-- begin Data section --

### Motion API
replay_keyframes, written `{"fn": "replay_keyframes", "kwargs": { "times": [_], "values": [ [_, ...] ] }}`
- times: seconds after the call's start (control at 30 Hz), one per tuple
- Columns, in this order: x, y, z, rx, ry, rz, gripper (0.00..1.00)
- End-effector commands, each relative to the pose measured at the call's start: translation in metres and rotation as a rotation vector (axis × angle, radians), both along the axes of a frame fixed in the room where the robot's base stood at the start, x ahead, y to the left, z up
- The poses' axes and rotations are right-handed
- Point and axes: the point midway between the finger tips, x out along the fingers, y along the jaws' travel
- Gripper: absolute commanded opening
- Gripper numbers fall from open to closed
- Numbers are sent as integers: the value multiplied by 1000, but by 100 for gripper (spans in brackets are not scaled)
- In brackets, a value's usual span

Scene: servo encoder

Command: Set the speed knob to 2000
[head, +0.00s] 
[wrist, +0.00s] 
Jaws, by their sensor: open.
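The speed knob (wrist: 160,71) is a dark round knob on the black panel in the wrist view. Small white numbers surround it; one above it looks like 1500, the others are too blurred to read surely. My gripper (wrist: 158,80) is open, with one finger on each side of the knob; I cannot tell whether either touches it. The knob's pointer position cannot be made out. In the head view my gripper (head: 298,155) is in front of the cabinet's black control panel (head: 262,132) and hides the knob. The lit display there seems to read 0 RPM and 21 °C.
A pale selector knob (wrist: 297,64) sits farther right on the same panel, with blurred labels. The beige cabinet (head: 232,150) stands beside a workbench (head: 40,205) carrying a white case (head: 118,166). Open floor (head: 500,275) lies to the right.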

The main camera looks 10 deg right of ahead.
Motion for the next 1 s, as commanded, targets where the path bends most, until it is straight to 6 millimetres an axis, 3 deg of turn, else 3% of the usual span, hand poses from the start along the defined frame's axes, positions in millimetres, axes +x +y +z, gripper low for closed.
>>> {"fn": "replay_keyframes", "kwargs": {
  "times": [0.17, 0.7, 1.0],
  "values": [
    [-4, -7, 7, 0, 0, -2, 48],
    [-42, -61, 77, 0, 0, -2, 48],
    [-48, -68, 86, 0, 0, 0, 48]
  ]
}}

-- end Data section --

Aim of the exercise. Copy out all of the lines above exactly.

Solution.
### Motion API
replay_keyframes, written `{"fn": "replay_keyframes", "kwargs": { "times": [_], "values": [ [_, ...] ] }}`
- times: seconds after the call's start (control at 30 Hz), one per tuple
- Columns, in this order: x, y, z, rx, ry, rz, gripper (0.00..1.00)
- End-effector commands, each relative to the pose measured at the call's start: translation in metres and rotation as a rotation vector (axis × angle, radians), both along the axes of a frame fixed in the room where the robot's base stood at the start, x ahead, y to the left, z up
- The poses' axes and rotations are right-handed
- Point and axes: the point midway between the finger tips, x out along the fingers, y along the jaws' travel
- Gripper: absolute commanded opening
- Gripper numbers fall from open to closed
- Numbers are sent as integers: the value multiplied by 1000, but by 100 for gripper (spans in brackets are not scaled)
- In brackets, a value's usual span

Scene: servo encoder

Command: Set the speed knob to 2000
[head, +0.00s] 
[wrist, +0.00s] 
Jaws, by their sensor: open.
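The speed knob (wrist: 160,71) is a dark round knob on the black panel in the wrist view. Small white numbers surround it; one above it looks like 1500, the others are too blurred to read surely. My gripper (wrist: 158,80) is open, with one finger on each side of the knob; I cannot tell whether either touches it. The knob's pointer position cannot be made out. In the head view my gripper (head: 298,155) is in front of the cabinet's black control panel (head: 262,132) and hides the knob. The lit display there seems to read 0 RPM and 21 °C.
A pale selector knob (wrist: 297,64) sits farther right on the same panel, with blurred labels. The beige cabinet (head: 232,150) stands beside a workbench (head: 40,205) carrying a white case (head: 118,166). Open floor (head: 500,275) lies to the right.

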The main camera looks 10 deg right of ahead.
Motion for the next 1 s, as commanded, targets where the path bends most, until it is straight to 6 millimetres an axis, 3 deg of turn, else 3% of the usual span, hand poses from the start along the defined frame's axes, positions in millimetres, axes +x +y +z, gripper low for closed.
>>> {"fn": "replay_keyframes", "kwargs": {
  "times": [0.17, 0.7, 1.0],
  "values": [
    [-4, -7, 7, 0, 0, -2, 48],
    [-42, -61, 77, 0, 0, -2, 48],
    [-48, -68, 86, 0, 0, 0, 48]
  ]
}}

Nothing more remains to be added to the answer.